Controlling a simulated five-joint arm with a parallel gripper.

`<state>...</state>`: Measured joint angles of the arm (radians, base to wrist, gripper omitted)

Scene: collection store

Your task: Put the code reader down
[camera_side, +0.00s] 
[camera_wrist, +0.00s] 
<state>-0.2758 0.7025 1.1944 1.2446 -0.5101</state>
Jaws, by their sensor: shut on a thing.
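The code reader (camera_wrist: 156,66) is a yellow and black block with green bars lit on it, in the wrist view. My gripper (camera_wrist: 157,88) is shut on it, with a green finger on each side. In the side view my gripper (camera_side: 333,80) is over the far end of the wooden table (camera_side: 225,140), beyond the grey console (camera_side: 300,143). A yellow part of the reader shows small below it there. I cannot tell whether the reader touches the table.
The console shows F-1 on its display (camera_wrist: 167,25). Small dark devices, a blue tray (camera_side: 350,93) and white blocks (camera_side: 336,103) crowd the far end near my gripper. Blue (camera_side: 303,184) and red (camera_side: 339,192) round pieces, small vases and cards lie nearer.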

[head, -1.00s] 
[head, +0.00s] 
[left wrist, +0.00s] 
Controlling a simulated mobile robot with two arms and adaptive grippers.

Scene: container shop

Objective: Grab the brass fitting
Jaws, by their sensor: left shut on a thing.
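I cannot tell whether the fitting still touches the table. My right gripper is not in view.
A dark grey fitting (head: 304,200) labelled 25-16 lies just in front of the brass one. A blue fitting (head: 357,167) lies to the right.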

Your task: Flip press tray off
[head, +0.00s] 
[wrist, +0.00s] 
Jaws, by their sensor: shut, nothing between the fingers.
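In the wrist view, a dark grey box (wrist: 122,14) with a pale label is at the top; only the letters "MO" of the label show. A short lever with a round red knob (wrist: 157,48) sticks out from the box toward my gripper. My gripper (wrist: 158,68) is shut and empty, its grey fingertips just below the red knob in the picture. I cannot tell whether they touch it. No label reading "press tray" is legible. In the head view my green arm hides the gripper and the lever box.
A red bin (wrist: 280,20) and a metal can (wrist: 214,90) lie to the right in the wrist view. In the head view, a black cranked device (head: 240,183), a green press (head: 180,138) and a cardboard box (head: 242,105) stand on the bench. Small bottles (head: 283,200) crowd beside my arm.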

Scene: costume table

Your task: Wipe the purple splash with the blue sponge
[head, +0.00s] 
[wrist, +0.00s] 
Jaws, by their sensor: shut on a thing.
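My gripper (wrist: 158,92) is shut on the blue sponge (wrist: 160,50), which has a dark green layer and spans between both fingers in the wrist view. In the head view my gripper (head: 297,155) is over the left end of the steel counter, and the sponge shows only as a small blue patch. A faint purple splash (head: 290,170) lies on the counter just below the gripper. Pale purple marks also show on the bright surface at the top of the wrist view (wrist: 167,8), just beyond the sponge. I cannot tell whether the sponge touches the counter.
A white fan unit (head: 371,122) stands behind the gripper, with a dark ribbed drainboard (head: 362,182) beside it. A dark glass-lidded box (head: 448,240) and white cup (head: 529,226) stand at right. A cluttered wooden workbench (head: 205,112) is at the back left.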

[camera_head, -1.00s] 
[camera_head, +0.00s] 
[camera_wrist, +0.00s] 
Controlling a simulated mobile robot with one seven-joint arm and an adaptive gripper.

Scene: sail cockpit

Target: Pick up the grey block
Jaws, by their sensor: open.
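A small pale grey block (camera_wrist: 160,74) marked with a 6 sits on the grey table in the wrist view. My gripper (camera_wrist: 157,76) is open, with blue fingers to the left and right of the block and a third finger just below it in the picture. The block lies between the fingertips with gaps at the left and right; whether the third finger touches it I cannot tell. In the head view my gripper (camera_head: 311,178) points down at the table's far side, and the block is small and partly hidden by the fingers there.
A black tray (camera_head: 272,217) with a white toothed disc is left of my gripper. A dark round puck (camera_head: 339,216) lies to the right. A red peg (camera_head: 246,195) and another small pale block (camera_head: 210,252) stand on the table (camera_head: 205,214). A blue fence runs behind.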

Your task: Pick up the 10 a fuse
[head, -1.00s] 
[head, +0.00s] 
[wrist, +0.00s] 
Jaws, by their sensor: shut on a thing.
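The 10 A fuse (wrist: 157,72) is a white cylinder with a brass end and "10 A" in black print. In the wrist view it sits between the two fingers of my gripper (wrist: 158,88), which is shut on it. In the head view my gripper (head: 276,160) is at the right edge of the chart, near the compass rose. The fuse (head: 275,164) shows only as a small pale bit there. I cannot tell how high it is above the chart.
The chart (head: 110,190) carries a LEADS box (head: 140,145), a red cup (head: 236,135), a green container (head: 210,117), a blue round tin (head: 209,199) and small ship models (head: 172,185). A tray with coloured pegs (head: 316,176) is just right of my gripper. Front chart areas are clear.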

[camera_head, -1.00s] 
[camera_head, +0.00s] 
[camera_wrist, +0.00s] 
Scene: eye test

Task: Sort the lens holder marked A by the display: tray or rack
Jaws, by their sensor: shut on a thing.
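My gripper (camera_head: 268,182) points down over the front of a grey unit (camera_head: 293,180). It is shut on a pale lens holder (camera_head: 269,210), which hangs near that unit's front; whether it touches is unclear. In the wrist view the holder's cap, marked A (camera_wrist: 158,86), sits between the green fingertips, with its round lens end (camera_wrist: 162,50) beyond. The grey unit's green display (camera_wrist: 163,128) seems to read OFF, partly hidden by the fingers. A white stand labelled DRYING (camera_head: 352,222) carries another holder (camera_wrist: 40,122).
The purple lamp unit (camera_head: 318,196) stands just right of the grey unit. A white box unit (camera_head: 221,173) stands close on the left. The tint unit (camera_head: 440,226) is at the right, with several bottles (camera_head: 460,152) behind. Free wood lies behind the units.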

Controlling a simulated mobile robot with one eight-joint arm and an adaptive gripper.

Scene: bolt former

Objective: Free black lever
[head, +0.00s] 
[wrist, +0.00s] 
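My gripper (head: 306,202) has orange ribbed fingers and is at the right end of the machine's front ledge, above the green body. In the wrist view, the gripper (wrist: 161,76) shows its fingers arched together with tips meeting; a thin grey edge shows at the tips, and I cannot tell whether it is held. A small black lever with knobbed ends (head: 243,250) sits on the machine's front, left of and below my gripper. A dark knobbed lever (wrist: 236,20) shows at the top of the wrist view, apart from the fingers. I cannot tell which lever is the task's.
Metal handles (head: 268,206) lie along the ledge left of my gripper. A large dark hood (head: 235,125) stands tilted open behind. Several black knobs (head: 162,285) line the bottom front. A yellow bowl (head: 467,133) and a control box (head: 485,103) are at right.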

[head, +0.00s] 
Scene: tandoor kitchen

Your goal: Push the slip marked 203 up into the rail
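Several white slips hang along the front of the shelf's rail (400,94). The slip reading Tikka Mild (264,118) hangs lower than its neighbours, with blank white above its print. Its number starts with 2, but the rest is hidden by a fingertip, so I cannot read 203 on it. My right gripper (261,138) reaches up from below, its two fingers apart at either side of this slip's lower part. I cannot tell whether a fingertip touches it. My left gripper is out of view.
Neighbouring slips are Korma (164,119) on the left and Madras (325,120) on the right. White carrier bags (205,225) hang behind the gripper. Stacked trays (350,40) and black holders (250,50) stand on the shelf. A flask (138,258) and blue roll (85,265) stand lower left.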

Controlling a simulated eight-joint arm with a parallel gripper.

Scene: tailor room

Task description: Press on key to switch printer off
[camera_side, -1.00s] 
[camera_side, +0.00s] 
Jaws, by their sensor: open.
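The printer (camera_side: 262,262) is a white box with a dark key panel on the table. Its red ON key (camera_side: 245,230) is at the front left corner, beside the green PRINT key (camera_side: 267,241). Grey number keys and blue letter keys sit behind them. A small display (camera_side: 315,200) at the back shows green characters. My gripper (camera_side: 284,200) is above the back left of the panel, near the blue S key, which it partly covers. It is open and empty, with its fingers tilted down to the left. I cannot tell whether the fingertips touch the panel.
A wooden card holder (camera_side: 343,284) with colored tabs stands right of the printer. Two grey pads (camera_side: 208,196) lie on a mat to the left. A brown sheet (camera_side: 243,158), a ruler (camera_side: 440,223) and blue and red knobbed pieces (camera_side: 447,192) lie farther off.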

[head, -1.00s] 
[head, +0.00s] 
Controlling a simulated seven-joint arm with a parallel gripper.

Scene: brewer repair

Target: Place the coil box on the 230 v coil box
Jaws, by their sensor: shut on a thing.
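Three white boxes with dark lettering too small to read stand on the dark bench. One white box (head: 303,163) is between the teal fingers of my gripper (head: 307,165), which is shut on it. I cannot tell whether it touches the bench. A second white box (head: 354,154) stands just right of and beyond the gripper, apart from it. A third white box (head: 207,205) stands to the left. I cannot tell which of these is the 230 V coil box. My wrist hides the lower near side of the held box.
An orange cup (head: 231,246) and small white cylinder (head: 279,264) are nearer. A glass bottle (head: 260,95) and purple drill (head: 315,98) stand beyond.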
********************
- [TASK INSTRUCTIONS]: Look for the word "adaptive" and return every line where it occurs.

- [SOLUTION]:
Controlling a simulated mobile robot with two arms and adaptive grippers.
Controlling a simulated mobile robot with one seven-joint arm and an adaptive gripper.
Controlling a simulated mobile robot with one eight-joint arm and an adaptive gripper.

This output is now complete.